• [Set exercise] Reproduce only this span: the line containing "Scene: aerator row", the line containing "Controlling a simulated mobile", and every line between them, all exactly as given.

○ ○ ○ ○ ○ ○ ○

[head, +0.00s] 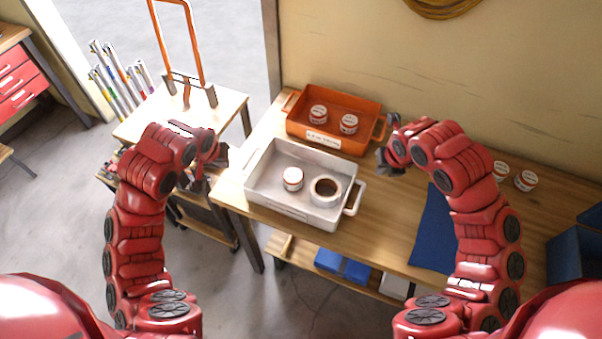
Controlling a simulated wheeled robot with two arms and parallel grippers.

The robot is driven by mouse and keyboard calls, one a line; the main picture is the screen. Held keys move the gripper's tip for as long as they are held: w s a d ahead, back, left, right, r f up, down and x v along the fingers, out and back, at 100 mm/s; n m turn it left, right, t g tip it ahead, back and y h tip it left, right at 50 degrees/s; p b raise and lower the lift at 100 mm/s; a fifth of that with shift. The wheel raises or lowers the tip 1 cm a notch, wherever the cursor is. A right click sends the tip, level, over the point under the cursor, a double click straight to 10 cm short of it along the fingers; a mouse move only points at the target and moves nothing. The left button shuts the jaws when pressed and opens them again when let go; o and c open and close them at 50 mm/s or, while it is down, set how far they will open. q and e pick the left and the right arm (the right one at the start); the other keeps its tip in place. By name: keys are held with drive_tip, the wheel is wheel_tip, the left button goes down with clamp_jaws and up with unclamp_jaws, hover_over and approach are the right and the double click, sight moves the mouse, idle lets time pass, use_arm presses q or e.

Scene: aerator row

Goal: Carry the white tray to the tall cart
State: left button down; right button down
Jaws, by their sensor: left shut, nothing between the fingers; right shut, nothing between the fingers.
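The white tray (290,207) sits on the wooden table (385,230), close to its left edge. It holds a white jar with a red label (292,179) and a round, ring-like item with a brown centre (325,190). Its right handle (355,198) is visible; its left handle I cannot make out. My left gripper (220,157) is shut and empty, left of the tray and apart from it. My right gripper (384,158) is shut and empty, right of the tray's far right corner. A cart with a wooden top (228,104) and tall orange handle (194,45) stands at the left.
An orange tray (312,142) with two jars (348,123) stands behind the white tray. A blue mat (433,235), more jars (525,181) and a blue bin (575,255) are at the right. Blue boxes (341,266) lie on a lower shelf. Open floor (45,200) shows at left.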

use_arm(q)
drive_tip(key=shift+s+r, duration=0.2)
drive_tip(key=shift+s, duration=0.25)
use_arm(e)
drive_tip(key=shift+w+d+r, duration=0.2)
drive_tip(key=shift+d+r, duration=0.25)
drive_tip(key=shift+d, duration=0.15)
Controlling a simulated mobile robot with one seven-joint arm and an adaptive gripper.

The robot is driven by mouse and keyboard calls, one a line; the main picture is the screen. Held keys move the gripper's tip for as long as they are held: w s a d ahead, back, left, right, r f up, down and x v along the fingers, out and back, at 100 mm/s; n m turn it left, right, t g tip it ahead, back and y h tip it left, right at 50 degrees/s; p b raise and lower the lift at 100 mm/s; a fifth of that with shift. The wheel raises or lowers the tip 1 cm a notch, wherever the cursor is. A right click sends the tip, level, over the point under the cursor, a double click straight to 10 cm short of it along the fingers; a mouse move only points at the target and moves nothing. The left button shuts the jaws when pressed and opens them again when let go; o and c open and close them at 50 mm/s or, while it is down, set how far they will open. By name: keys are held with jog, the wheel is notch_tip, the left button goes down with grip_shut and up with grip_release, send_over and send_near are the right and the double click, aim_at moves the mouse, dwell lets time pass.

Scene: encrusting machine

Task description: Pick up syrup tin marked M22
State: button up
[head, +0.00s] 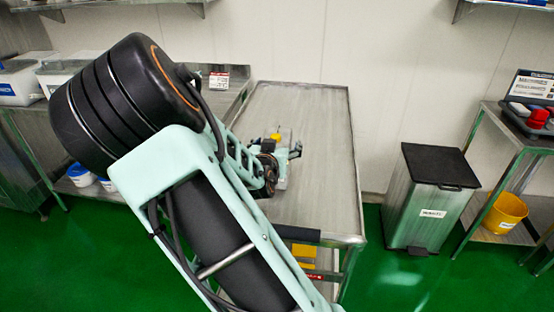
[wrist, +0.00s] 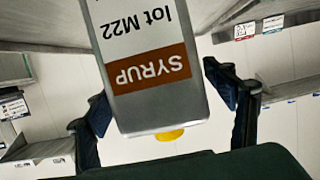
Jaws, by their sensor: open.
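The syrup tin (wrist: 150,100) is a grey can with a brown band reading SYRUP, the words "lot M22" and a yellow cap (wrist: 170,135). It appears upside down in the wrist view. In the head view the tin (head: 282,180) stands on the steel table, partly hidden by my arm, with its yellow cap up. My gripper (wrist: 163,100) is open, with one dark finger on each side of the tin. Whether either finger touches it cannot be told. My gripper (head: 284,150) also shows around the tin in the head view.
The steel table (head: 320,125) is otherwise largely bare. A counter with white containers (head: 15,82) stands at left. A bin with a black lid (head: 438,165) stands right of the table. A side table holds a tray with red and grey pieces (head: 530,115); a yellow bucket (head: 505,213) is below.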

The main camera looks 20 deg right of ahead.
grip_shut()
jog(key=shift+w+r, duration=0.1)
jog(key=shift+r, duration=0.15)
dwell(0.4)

○ ○ ○ ○ ○ ○ ○

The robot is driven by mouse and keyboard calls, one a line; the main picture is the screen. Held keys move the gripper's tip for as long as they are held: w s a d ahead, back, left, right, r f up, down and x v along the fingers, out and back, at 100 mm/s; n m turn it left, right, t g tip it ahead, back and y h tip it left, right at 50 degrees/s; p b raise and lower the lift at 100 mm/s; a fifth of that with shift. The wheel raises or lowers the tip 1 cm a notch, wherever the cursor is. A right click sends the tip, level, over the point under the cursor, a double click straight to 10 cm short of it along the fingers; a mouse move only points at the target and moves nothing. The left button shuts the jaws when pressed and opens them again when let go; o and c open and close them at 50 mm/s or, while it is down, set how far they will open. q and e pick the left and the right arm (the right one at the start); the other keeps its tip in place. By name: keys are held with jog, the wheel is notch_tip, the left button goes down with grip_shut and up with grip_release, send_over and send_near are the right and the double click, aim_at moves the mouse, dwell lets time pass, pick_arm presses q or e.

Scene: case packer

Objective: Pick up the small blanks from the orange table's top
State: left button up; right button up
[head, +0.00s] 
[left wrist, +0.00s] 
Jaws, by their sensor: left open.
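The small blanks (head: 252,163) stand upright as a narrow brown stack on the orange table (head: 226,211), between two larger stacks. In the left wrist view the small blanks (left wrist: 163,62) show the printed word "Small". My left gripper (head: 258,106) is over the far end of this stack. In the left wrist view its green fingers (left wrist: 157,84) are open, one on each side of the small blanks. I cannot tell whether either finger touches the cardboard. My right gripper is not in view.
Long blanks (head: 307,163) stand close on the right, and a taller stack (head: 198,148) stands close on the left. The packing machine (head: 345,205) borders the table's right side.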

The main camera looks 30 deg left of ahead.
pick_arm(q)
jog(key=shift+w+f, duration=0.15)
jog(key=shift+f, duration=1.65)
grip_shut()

○ ○ ○ ○ ○ ○ ○

• [Answer for this exercise]
Scene: aerator row

Goal: Carry the white tray to the tall cart
State: left button down; right button down
Jaws, by their sensor: left shut, nothing between the fingers; right shut, nothing between the fingers.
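The white tray (290,207) sits on the wooden table (385,230), close to its left edge. It holds a white jar with a red label (292,179) and a round, ring-like item with a brown centre (325,190). Its right handle (355,198) is visible; its left handle I cannot make out. My left gripper (220,157) is shut and empty, left of the tray and apart from it. My right gripper (384,158) is shut and empty, right of the tray's far right corner. A cart with a wooden top (228,104) and tall orange handle (194,45) stands at the left.
An orange tray (312,142) with two jars (348,123) stands behind the white tray. A blue mat (433,235), more jars (525,181) and a blue bin (575,255) are at the right. Blue boxes (341,266) lie on a lower shelf. Open floor (45,200) shows at left.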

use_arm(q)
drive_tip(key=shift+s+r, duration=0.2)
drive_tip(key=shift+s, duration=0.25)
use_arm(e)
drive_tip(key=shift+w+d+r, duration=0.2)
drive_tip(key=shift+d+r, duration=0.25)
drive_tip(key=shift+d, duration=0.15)
Controlling a simulated mobile robot with one seven-joint arm and an adaptive gripper.

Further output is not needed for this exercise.